Ruangan itu diganti dengan sosok mayat seorang pria yang sangat kukagumi. Beliau terbaring di atas dipan dengan berpakaian Toga Pendeta dan dilapis dengan ulos Batak (saya lupa nama ulos itu). Pak Munthe sudah terbaring kaku persis di tempat dimana kami bertiga, aku, pak Munthe dan istrinya berbincang pada 16 Juli. Tak ada lagi canda tawa. 

Ruangan tempat kami bercanda, dini hari itu diisi suara isak tangis. Adik perempuannya Berkelina Munthe yang datang dari kampung berselang hanya beberapa menit, menangis sejadi-jadinya dan memeluk saya. Beberapa hari sebelumnya, kami bertemu saat menjenguk pak Munthe di rumah sakit.

Tak ada suara, canda dan ekspresi yang bisa diungkapkan Pak Munthr. Beliau diam seribu bahasa. Mulutnya tertutup rapat, tangannya terlipat dalam sikap berdoa. Pak Munthe meninggalkan kami semua. Meningalkan sejuta kenangan indah!

Aku menyalami tamu di sekitar jasadnya yang sudah membeku. Merenung sejenak memperhatikan jasad yang sudah membeku. Aku mengelus keningnya. Selamat jalan kawan!

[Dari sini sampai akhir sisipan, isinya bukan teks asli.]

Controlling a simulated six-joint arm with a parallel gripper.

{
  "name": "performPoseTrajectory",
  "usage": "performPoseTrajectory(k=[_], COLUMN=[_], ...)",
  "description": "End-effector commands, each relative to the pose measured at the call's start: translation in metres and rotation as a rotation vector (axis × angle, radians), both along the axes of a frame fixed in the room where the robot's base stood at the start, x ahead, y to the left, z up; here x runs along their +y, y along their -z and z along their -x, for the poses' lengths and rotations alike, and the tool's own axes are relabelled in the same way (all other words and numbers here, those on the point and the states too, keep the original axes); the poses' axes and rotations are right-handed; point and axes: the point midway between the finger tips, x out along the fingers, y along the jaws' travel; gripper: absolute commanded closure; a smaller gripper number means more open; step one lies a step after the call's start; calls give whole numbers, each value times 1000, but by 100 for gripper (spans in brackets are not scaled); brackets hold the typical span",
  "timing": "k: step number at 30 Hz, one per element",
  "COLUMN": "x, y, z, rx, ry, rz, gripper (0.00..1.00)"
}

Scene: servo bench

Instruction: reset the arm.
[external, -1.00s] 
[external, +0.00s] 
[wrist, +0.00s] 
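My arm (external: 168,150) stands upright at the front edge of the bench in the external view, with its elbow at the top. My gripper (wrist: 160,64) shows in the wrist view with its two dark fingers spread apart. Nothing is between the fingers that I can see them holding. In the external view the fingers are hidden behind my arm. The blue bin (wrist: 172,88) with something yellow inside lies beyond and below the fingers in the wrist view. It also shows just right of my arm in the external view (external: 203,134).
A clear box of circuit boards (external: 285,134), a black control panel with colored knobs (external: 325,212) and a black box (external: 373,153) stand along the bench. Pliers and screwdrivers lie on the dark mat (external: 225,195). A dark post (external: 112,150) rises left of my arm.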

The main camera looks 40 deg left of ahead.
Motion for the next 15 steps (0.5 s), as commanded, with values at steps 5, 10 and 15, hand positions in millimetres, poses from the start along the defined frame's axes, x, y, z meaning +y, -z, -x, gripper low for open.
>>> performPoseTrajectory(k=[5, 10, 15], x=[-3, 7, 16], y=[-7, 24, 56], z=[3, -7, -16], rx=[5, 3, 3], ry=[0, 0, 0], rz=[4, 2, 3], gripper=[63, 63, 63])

Aku menemui ibu Floriana di kamarnya. Beliau menangis dan aku memeluknya. Beliau terus menangis dan aku menasehatinya. ”Inang sudah mengalami penderitaan yang jauh lebih hebat dari malam ini. Inang harus kuat,”aku mengingatkannya, seraya menghapus air matanya dan mencium keningnya. 

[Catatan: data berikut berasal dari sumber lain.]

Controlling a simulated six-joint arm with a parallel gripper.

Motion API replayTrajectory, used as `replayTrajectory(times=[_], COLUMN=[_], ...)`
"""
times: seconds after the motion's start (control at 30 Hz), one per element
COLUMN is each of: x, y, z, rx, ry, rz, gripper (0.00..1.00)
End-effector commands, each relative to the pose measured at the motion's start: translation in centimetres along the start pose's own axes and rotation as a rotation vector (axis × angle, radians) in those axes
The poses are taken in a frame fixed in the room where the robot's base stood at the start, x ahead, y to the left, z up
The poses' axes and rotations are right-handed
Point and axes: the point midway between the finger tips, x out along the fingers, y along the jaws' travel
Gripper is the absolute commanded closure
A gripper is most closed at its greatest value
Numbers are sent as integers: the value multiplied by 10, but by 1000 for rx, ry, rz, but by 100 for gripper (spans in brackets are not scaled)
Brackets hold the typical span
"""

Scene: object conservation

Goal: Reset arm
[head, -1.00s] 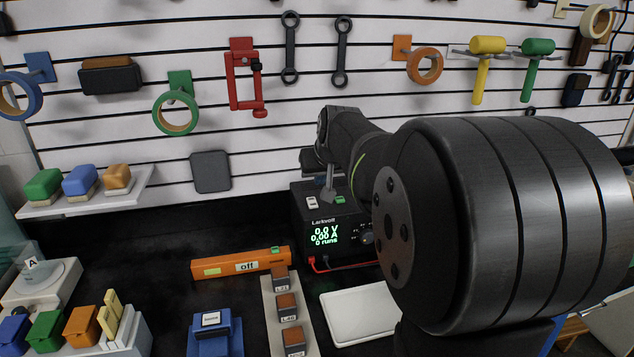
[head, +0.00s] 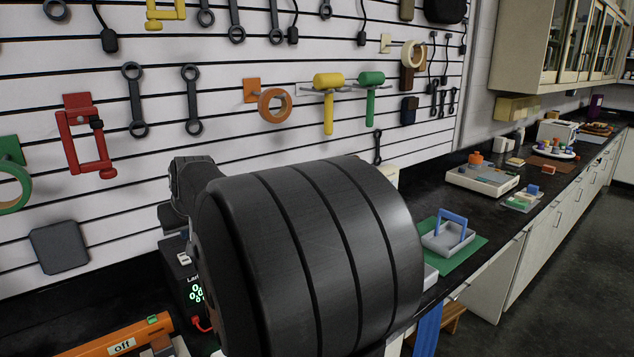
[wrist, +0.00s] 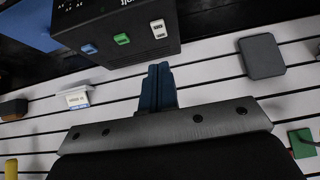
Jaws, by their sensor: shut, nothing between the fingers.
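My gripper (wrist: 160,88) is shut and empty in the wrist view, its two dark blue fingers pressed together. The fingertips point toward a black power supply (wrist: 118,38), which carries green, blue and white buttons; I cannot tell the exact gap. In the head view the power supply (head: 194,290) shows only partly, with lit green digits, behind my large dark arm link. My fingers are hidden there.
The slatted wall (head: 215,50) behind holds a red clamp (head: 85,140), wrenches, an orange tape roll (head: 273,104) and mallets. An orange bar marked "off" (head: 120,342) lies at lower left. A grey tray (head: 445,238) with a blue handle stands on a green mat at right.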

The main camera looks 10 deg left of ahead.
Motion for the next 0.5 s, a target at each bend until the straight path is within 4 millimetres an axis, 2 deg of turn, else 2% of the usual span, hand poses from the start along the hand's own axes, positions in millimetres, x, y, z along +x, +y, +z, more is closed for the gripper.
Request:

Aku sangat iba melihat ibu yang sangat polos dan baik ini. Selama ini beliaulah yang sakit. Kadang kami harus menunda wawancara karena mempertimbangkan kondisi kesehatannya. Justru dalam kondisi seperti ini beliau harus menghadapi situasi berat. 

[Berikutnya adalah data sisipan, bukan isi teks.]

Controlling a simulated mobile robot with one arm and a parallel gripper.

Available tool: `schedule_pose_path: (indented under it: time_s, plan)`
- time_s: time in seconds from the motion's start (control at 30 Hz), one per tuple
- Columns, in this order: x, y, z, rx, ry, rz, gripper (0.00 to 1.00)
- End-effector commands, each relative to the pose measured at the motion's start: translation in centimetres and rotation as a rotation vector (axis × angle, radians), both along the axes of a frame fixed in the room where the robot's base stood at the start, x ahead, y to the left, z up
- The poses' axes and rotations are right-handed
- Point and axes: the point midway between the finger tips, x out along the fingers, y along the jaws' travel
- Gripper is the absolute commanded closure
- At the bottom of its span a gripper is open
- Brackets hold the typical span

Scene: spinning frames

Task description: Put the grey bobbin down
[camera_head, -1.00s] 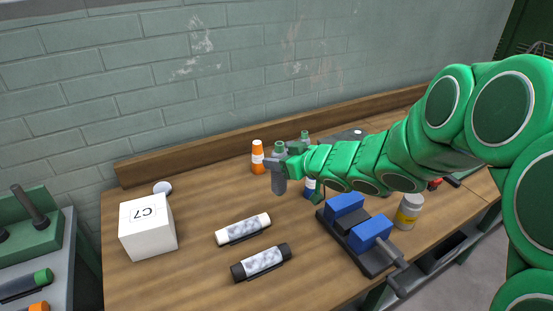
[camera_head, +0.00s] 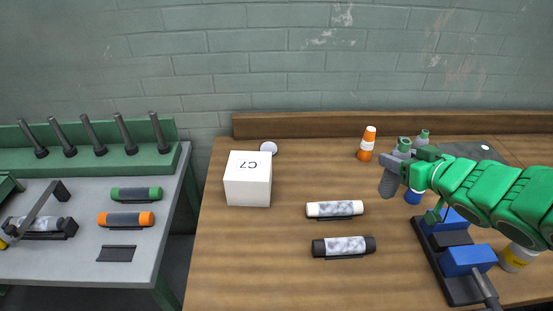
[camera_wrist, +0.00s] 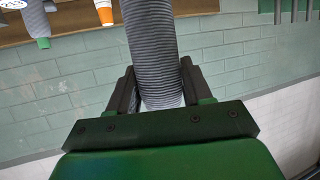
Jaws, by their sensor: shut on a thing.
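My gripper (camera_head: 406,167) is at the right of the head view, above the wooden table (camera_head: 235,267). It is shut on the grey bobbin (camera_head: 389,181), which hangs over the table to the left of the jaws. In the wrist view the bobbin (camera_wrist: 150,45) is a ribbed grey cylinder between the two dark fingers. Its far end runs out of the top of that picture.
An orange bottle (camera_head: 367,145) and a blue vise (camera_head: 468,260) are near my arm. A grey bench (camera_head: 75,262) at left holds pegs, a green bobbin (camera_head: 136,194) and an orange bobbin (camera_head: 125,219).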

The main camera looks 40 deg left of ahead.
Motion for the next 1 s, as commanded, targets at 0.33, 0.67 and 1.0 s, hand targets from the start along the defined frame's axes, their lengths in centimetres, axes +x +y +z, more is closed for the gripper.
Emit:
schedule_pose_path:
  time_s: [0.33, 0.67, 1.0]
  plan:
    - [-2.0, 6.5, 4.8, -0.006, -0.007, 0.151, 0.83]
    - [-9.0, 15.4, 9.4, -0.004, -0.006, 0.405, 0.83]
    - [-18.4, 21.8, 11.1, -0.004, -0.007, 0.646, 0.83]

Disaksikan cucunya Theofil yang tiduran di sampingnya duduk, akhirnya Floriana bisa tenang ”Yah, saya bisa terima kok. Beliau tidak menyusahkan saya, beliau mengerti situasi,” demikian ibu yang tangguh ini memaknai perginya pak Munthe. 

Hari-hari Terakhir Bersama Pdt Dr Armencius Munthe MTh (4)

Pak Munthe Terbaring Lemah

Oleh : Jannerson Girsang

Salah satu ruangan menghadap taman, berjarak hanya beberapa meter dari sebuah ruang operasi di rumah sakit Herna, Medan. Di depan pintu ruangan tertulis ”Dilarang bertamu lebih dari dua orang”. Menunjukkan penyakitnya serius dan tidak boleh terganggu oleh pengunjung. 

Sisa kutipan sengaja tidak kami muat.